Mary’s trajectory from cigarette smoking truant to candidate for novitiate is the serious arc of the story. Along its path are a dozen humorous episodes in with Mary and her simpatico pal Rachel (a delicious June Harding) executing the former’s “scathingly brilliant ideas” (a phrase now long part of my lexicon). They put bubble bath in the sister’s sugar bowls, smoke cigars in the basement, and avoid swimming class for three years (side note: they avoid going in the water, a nicely renders symbol of their avoidance of religious life, a la, the avoidance of a baptism).
These escapades happen to the chagrin, annoyance, and clever eye rolling of the Mother Superior, played to a T by Rosalind Russell.
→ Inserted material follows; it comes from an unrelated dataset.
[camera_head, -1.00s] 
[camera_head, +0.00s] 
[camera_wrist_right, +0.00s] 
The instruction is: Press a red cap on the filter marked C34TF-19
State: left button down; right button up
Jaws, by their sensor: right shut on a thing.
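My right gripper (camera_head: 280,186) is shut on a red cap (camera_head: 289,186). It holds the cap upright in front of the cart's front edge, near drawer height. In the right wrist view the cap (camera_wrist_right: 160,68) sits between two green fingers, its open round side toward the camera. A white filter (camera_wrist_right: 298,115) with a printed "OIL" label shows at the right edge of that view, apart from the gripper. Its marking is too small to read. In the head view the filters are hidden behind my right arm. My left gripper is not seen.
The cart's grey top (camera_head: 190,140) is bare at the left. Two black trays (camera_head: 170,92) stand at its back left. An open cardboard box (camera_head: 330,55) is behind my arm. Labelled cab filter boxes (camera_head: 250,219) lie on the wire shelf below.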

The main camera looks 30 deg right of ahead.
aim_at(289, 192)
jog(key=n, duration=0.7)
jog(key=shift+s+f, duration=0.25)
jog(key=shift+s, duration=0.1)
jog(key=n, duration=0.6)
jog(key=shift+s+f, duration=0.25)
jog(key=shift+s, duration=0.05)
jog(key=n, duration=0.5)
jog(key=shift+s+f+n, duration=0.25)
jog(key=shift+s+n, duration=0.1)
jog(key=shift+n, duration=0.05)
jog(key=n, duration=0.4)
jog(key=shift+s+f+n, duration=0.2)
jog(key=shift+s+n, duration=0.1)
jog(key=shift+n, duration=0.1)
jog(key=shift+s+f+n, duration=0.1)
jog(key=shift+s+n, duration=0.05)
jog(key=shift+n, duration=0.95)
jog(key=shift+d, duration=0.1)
Russell is brilliantly commanding in the part, but also lends a beautiful air religious maturity. Who knew the same woman who is at journalistic and romantic ends in His Girl Friday and is the very picture of catty in The Women, would make an absolutely incredible nun? I don’t know how much both Ros and Mills were playing parts, and how much it meant to them, but that’s beside the point. A friend of mine in college gave a stunning turn as Jesus in our production of Godspell, yet I’d never have gone to him for religious advice. Grace works in mysterious ways.
The screenplay, based on a novel by Jane Trahey, was writtenby Blanche Hanalis, whom some of know as the developer of Little House on the Prairie. It was directed by pioneering female director Ida Lupino. A singular authorial voice is not clear, but the final film is a so nicely rendered it makes me believe that the screenplay was solid as written, and the director took time simply bringing it fully to life. This is witnessed in the multitude of beautifully crafted moments, both scathingly funny and endearingly touching. The plot never drags, but moves through each subplot with Harry Potter-like pacing of school years. The relationship of Rachel and Mary makes the movie nearly that rarest of stories: the female buddy film (more on this in my next post).
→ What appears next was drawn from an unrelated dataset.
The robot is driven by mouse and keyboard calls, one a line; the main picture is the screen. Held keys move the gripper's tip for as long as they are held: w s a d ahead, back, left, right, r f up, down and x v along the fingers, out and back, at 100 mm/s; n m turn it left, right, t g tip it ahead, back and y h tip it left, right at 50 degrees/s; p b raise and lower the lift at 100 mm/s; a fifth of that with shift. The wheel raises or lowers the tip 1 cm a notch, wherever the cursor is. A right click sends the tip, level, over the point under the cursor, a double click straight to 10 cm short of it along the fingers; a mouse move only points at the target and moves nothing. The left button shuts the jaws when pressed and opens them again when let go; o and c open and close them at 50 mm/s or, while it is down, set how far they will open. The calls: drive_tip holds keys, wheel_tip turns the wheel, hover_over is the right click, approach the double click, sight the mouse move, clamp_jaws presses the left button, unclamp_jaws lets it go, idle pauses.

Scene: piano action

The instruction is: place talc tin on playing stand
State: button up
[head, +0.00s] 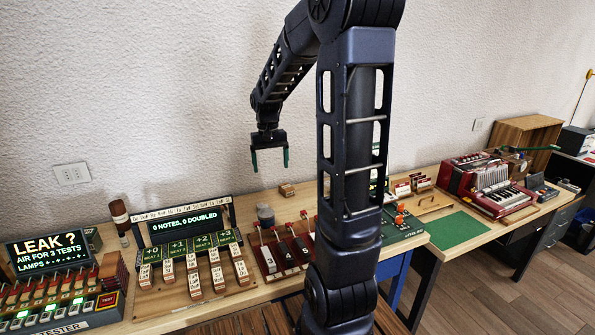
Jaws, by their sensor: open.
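My gripper (270,161) hangs in the air with its two green-tipped fingers pointing down, open and empty, in front of the wall above the bench. I cannot tell for sure which thing is the talc tin. A dark red-brown cylinder with a pale band (120,215) stands upright at the back left of the bench, and a grey rounded container (265,214) stands behind the red key unit. Which thing is the playing stand is also unclear. A red accordion (487,180) sits at the right on a wooden board. My arm hides part of the middle of the bench.
A leak tester (65,300) stands far left. Beside it is a note display (190,226) with several labelled wooden blocks in front. A red key unit (284,250) is right of that. A small wooden block (287,190) sits behind it. A green mat (456,229) looks bare.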

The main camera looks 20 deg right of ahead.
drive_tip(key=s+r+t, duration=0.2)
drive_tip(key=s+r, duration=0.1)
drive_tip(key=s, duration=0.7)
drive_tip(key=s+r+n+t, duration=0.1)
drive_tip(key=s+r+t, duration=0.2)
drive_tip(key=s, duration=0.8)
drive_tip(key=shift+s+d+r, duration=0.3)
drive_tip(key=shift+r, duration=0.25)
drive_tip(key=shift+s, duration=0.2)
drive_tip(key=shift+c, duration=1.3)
Yet the relationship is mirrored in Mother Superior and Sister Ligouri (Marge Redmond). Sisterhood, both formal and informal, isn’t so much a theme as it is a given circumstance. The dialog sparkles, the characters are bo memorable and real (and include Mary Wickes as the nun who teaches gym. She is delightful), and the story is a coming of age, troublemaker turns good tale with plenty of laughs. I think the secret lies in the serious nature of the subject matter, told by not taking itself too seriously. The girls may be at times disrespectful, but they play pranks, not do real harm. In a sense, they loosen up the strictness of the cloister (again, similar to movements within the larger church at the time) in order to understand what was acceptable, in fact, attractive, to those called to a life of service.
And that really is what the story is about. Throughout the film, we watch Mary watching Mother Superior. Quite often, it’s while the latter is near the statue of St. Francis. She watches her arch nemesis and mother figure comfort the sorrowing, feeding the birds, and leading the sisters. While stuck at the school during the Christmas holidays of her senior year, Mary watches the sisters during Christmas mass. Mother Superiour sees her watching and smiles. What the nun knows is that Mary has changed. Early on in the film they notice one striking sister whom Mary says is a “flawless beauty”. When Mary and Rachel find her going away party picture they exchange guesses on her finding romance and leaving the order. When the sister tells them that she hAs left to work in a leper colony, Mary is visibly shaken. The idea of service, of a life apart from worldly endeavor, is thrust upon Mary. The scene comes after the Christmas mass, and after what personally may be the most profound film moment I own.
Rachel, inadequate seamstress that she is, has been up late working on a cocktail dress for her home economics class. When Mother Superiour finds her, the dress is in a sorry state and it is already late. Cut to Mary’s entrance at 5 am, with Rachel asleep on the couch and MS now nearly finished with a beautiful dress. MS then tells Mary the story of how she grew up in Paris, working with a designer and harboring hopes that one day her own designs would rival the great Chanel. Mary, smartly dresses and world wise woman of 18, looks at the nun. “How could you have given it up?” MS reply encompasses the Christian life of service in total: “I found something better”.
Nuns and their life of service have always fascinted me. We are all in some way called to a life of service. Mary’s sense of humor, her wit, and her struggled “to bend but not to break, to yield but not capitulate” are combined in my favorite way: truth, sacrifice, grace and witty dialog. It is both content and form: a comedy with a moral heart, and a fun story to watch. The ideas of The Trouble With Angels don’t play well on film, they’re not self gratifying enough. Selflessness does not sell theater tickets (with one brilliant exception, Casablanca), so it’s a wonder the film was made. But the era that also produced Debbie Reynolds as The Singing Nun managed to make this story in a palatable way. I think it’s the only real way to make it: the truth is not an easy sell, but we desire it anyway, and rightly so. For those who have tried to outrun their calling in Christ know its really of no use. As MS must tell the struggling Rachel, Mary chose. She was not coerced. The story of every Christian really is the story of someone who found something better.